Refresh your browser
to catch a show in progress!
Visit our Facebook page or
YouTube channel!

But nothing beats being in the room
with the music & the musicians!

Renee Gibbons + Craig Ventresco + + Seabop + Barbara Hunter

Sunday, July 29 – 2:30 pm

Longing for Elsewhere

Renee Gibbons reads from her memoir of a restless life

Renee Gibbons — born in a Dublin tenement in the mid-20th century and for the past three decades a well loved figure in San Francisco’s North Beach bohemia — is widely known for the long-running column she wrote for the Irish Herald called “The Rambling Road.”  And a rambling road she’s certainly traveled since escaping Dublin for Paris at age 17, with the help of a Hollywood actor and a kind stranger.

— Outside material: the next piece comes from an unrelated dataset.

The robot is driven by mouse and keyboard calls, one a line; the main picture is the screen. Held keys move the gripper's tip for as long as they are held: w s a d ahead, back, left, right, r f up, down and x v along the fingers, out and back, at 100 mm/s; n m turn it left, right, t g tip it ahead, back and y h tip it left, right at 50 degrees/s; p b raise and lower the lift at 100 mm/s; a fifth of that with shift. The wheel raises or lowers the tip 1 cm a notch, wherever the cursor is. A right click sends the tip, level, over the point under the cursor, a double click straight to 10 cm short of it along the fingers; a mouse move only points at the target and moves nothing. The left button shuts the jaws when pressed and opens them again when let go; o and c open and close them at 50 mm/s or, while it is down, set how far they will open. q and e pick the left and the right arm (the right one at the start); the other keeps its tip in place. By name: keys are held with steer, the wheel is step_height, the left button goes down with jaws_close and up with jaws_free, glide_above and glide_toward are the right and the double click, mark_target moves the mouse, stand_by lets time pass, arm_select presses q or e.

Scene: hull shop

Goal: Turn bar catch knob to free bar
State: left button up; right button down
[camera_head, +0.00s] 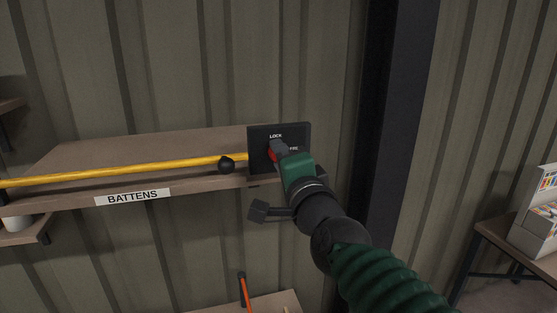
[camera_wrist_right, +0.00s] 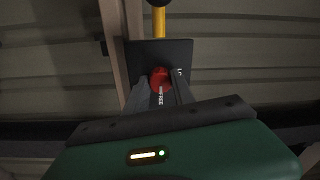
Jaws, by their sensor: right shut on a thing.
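The bar catch is a black plate (camera_head: 298,133) at the right end of the battens shelf, with "LOCK" at its top and partly hidden lettering at its right. Its red knob (camera_head: 270,154) is mostly covered by my right gripper (camera_head: 276,150) in the head view. In the right wrist view the red knob (camera_wrist_right: 160,76) sits between the fingers of my right gripper (camera_wrist_right: 158,88), which is shut on it. My left gripper is out of view.
The wooden shelf (camera_head: 140,148) carries a "BATTENS" label (camera_head: 132,197) on its front edge. A dark post (camera_head: 391,120) stands right of the plate. A table (camera_head: 513,240) with a box (camera_head: 540,215) is at far right. A lower shelf (camera_head: 262,303) holds an orange-handled tool (camera_head: 245,291).

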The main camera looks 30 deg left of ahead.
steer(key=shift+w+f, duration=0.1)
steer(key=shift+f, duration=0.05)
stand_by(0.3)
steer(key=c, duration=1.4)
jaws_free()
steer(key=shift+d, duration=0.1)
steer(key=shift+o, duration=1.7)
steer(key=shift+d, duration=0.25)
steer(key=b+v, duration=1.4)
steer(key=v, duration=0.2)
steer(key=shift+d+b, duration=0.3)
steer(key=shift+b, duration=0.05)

Somewhere along the way, she met and fell in love with a radical longshoreman aboard a ship traveling through the Panama bound for Egypt with her year-old daugher, Ashling. He became her husband and San Francisco became her base, but she has never stopped wandering the world, and has never lost her “longing for elsewhere.”   At the same time, she’s had a life-long commitment to peace activism and has lent her singing and acting abilities to causes too numerous to mention.

Renee’s vastly entertaining memoir, Longing for Elsewhere: My Irish Voyage through Hunger, History and High Times, explores the themes entangled in her journey:  identity, adventure, creativity, the burden of history and the passion for justice.

Sunday, July 29 – 4:30-6:30 pm

Ventresco / Axelrod / Elmore
Ragtime era jazz & blues

which way west?
Sunday concert series

With Craig Ventresco and Meredith Axelrod on guitar, mandolin, ukelele and banjo, plus Rick Elmore on trombone, this trio is uncanny in its habitation of an era that for most of us is just a rumor of history.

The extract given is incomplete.